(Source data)

* * * * * * * * *

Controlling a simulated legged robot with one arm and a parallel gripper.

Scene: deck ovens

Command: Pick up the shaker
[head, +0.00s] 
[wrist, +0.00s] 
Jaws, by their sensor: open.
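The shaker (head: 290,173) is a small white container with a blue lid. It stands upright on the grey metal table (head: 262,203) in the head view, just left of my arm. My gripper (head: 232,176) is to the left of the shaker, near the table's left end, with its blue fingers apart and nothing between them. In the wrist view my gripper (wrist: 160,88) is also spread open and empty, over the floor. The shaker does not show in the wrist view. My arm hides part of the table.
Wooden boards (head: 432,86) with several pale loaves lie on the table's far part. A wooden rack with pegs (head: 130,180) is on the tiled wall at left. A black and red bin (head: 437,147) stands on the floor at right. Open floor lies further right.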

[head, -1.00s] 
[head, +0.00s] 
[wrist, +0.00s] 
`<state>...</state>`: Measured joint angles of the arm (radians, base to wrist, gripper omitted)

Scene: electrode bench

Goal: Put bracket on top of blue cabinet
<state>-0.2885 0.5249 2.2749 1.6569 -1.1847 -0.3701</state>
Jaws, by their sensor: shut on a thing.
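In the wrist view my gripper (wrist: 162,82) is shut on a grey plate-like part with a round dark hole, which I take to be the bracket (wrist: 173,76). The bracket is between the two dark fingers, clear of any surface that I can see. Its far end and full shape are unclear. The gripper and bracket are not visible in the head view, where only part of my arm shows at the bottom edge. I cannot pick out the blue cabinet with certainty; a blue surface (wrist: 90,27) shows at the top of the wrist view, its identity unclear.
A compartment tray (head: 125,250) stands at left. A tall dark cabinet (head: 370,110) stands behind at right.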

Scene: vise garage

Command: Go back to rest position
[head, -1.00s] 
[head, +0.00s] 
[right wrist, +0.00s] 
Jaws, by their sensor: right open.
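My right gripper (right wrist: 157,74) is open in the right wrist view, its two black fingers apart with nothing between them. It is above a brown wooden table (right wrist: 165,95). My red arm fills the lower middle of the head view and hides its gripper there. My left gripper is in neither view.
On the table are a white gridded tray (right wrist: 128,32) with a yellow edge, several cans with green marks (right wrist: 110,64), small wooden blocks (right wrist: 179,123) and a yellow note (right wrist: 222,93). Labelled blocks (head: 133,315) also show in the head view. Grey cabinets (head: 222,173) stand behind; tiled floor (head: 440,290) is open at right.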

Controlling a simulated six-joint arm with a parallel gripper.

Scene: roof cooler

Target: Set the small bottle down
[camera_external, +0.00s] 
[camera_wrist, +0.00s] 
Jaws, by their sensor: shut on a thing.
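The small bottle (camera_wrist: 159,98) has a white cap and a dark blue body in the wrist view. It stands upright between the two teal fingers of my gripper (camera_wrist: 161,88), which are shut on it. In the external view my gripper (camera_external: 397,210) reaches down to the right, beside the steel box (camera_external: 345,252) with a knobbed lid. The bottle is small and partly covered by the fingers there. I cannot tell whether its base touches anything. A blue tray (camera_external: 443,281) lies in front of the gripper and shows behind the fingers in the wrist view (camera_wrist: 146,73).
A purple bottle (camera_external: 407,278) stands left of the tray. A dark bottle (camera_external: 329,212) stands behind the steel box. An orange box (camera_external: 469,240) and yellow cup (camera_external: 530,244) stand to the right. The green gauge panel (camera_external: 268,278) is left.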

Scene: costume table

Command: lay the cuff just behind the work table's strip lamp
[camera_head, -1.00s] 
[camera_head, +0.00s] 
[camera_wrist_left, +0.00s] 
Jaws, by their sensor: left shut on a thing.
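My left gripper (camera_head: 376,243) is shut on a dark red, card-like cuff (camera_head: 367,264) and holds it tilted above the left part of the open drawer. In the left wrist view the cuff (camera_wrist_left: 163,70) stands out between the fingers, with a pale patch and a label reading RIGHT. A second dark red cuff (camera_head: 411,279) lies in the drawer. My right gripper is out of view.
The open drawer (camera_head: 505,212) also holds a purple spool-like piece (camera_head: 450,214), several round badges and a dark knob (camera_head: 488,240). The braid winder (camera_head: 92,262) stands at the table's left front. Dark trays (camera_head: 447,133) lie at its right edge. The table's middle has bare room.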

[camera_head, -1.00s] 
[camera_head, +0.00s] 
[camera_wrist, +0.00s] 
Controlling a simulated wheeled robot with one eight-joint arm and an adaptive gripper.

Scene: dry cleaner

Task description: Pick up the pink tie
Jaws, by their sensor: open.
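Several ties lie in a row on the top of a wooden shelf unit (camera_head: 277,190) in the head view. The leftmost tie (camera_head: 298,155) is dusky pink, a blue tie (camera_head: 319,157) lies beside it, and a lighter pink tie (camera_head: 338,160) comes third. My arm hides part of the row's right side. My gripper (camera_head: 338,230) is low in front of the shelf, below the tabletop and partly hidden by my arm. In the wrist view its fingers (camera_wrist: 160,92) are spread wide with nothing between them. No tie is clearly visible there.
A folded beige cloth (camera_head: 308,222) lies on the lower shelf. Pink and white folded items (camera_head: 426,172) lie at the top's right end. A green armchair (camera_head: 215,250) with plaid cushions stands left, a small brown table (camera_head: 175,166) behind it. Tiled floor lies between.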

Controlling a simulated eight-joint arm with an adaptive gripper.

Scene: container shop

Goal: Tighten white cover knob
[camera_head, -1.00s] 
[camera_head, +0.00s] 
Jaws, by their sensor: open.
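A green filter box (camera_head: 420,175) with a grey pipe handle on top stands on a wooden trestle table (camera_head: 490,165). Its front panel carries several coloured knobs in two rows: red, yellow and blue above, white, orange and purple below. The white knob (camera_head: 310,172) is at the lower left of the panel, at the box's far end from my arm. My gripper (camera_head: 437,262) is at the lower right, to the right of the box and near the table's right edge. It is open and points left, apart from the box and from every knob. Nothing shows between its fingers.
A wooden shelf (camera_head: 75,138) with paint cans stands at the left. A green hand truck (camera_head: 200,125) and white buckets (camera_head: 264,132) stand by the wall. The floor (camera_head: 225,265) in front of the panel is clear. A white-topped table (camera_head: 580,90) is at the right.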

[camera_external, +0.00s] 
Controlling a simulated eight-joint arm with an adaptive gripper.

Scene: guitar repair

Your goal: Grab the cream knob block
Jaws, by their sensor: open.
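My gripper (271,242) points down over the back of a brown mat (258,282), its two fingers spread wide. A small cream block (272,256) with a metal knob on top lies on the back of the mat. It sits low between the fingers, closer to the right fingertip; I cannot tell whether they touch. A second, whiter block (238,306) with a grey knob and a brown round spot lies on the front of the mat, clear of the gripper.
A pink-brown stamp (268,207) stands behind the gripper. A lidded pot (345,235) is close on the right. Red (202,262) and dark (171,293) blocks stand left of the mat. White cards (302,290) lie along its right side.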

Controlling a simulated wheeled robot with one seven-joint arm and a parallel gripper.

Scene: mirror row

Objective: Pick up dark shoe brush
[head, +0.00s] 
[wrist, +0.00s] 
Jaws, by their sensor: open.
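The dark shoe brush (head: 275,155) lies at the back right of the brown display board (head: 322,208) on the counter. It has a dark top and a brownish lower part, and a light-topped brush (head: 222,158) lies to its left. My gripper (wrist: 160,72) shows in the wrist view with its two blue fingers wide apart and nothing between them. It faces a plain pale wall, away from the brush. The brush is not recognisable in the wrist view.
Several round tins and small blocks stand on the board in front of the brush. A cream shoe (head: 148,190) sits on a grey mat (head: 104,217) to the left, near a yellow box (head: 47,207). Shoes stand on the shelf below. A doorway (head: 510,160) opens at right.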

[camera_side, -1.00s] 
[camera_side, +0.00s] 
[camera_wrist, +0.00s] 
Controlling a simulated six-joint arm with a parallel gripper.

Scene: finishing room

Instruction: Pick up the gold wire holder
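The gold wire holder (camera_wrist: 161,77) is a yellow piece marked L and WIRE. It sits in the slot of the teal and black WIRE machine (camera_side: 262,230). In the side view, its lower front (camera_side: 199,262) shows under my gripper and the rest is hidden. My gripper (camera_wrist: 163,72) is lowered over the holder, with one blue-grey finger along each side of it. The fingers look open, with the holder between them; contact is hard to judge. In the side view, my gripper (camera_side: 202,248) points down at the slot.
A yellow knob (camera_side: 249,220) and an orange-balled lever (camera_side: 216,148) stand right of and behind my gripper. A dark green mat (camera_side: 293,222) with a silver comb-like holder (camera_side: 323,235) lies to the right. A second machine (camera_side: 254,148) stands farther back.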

* * * * * * * * *

■ Problem details
Collect, from the material above, every line containing the word "Scene".

■ Solution
Scene: deck ovens
Scene: electrode bench
Scene: vise garage
Scene: roof cooler
Scene: costume table
Scene: dry cleaner
Scene: container shop
Scene: guitar repair
Scene: mirror row
Scene: finishing room

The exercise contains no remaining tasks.